Since business ethics is a relatively new field of study, it hasn’t gained a foothold yet that will withstand a volatile economy. The increased interest coming from a new generation of business students will force companies to think more about their social outreach and responsibility, leading to more widespread and consistent practice of business ethics. Companies and economies that are growing steadily will have an advantage in expanding their social outreach, and in attracting an entire generation of employees.
However, business leaders themselves will need to become model employees to curb unethical conduct. Rob Locke, EY’s Oceania managing partner in Fraud Investigation and Dispute Services, commented on the 2017 report that, “With 43 percent of Australian respondents believing people with questionable ethical practices are seen to be promoted, Australian business leaders need to recognize that perception is reality when it comes to ethical conduct.” This number has risen from 40% in 2015, noting that although there are more efforts to create an ethical workplace environment, the everyday employee still associates unethical business practices with success. In general, business leaders will need to be more transparent about their own business ethics and determined to make business ethics a part of their industry’s thought-pattern. Until it is a staple practice in developed economies like Australia, business ethics will not spread to developing and underdeveloped economies.

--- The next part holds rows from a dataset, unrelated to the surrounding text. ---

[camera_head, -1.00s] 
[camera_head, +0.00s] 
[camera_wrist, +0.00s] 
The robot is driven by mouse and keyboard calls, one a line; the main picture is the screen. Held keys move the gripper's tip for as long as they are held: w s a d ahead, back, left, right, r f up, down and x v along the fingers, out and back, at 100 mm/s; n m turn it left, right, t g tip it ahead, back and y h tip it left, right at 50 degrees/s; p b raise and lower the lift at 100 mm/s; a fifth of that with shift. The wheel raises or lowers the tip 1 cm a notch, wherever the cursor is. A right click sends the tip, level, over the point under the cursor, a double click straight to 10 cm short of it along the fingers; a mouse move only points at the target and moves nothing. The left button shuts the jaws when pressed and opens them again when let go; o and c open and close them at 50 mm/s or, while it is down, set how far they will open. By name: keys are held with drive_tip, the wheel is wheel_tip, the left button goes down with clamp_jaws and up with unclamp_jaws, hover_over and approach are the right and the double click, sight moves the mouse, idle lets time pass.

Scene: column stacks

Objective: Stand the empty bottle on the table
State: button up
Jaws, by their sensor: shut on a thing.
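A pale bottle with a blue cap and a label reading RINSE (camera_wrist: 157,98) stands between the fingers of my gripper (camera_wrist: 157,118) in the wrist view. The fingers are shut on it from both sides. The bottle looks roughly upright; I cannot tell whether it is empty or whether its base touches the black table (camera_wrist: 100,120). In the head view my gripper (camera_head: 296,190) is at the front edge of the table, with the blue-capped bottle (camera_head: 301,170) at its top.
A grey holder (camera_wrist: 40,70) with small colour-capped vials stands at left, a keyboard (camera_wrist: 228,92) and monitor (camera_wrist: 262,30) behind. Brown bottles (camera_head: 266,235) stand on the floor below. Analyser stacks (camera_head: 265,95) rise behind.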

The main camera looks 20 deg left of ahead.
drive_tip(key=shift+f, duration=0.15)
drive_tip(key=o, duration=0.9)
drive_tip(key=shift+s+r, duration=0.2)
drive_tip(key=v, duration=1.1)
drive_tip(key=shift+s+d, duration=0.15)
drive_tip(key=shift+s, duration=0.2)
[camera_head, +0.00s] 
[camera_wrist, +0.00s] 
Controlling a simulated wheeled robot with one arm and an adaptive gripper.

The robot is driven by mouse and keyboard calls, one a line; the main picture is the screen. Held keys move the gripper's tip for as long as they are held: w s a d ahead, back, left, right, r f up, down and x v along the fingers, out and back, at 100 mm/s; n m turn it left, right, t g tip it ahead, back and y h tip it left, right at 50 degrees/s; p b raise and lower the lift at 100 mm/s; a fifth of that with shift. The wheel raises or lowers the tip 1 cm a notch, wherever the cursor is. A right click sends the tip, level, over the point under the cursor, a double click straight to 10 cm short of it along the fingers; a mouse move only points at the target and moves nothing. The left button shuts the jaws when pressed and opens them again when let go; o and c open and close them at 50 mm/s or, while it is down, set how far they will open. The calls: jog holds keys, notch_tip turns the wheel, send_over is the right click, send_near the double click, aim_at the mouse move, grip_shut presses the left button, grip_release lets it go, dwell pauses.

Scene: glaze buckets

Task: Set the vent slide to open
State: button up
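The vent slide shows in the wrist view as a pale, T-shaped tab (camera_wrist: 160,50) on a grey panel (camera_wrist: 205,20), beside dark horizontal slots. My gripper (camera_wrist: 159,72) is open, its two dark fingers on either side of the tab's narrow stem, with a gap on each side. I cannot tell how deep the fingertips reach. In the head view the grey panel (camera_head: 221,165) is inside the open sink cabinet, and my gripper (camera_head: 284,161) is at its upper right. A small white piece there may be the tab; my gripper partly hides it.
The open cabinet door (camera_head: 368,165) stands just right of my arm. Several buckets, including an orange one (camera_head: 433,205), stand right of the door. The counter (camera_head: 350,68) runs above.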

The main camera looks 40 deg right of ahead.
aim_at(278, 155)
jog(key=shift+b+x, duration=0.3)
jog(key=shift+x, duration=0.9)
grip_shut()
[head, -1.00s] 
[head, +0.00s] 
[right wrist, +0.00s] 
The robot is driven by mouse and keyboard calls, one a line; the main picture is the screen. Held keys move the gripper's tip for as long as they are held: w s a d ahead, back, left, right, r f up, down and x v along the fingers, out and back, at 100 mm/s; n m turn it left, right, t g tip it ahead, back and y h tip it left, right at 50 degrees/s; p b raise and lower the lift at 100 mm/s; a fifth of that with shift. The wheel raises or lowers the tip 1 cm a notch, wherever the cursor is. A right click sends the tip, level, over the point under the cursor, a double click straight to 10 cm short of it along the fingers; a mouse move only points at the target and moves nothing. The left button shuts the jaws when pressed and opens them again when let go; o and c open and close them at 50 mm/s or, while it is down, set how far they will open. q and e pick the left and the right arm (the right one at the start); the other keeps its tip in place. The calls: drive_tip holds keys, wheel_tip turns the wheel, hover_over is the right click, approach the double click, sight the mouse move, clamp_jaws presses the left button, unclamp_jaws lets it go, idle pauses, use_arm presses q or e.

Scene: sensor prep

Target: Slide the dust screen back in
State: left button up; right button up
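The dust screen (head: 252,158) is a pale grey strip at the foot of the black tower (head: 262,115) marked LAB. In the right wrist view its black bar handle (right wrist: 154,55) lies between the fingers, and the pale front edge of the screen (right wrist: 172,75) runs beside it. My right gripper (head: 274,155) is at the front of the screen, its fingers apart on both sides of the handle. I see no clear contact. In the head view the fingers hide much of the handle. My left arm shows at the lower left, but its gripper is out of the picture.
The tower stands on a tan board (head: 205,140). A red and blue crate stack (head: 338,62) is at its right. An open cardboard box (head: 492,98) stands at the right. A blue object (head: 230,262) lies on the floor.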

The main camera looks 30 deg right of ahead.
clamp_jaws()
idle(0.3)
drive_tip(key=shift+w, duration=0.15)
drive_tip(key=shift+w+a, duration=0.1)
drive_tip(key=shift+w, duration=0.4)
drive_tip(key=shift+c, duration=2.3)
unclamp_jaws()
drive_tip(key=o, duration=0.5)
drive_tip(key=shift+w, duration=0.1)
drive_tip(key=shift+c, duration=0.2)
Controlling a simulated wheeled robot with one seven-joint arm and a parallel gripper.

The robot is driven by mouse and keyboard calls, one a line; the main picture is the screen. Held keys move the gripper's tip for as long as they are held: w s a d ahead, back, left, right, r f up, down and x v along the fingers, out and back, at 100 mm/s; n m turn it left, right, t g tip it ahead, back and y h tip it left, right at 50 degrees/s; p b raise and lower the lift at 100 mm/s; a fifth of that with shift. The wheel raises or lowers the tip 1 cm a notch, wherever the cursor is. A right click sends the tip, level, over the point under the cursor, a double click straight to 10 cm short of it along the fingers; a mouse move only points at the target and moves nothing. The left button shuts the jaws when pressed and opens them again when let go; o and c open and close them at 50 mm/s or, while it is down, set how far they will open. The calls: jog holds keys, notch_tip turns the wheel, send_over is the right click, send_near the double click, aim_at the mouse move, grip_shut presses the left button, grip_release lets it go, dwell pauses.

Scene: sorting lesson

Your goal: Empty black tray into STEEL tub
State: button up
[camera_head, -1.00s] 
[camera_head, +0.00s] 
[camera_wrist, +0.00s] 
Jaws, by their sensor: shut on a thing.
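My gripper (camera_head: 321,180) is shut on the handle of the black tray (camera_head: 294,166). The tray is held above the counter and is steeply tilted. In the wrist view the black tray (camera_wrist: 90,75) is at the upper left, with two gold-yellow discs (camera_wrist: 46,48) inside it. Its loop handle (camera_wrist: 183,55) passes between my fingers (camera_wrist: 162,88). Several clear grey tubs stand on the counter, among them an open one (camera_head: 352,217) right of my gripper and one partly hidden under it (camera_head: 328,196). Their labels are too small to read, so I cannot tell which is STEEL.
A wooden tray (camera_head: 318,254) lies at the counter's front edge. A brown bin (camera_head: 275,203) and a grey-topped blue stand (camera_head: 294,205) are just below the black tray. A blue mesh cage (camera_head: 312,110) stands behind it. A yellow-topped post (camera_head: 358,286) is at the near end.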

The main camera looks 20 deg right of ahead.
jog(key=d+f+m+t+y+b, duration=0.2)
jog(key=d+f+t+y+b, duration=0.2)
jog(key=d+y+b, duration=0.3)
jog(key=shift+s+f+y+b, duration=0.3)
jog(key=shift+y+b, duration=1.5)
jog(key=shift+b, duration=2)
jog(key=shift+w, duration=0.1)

Although all businesses should practice ethical conduct regardless of financial standing, the reality is business ethics is still addressed as a secondary priority. Financial success is deemed more important than ethical practice. For now, business ethics is treated as a luxury for companies that are already successful and are a part of a flourishing economy. Perhaps seeing large companies like Coca-Cola pave the way in corporate social responsibility, paired with an increased interest in young employees, will encourage all companies to incorporate business ethics into their everyday practices.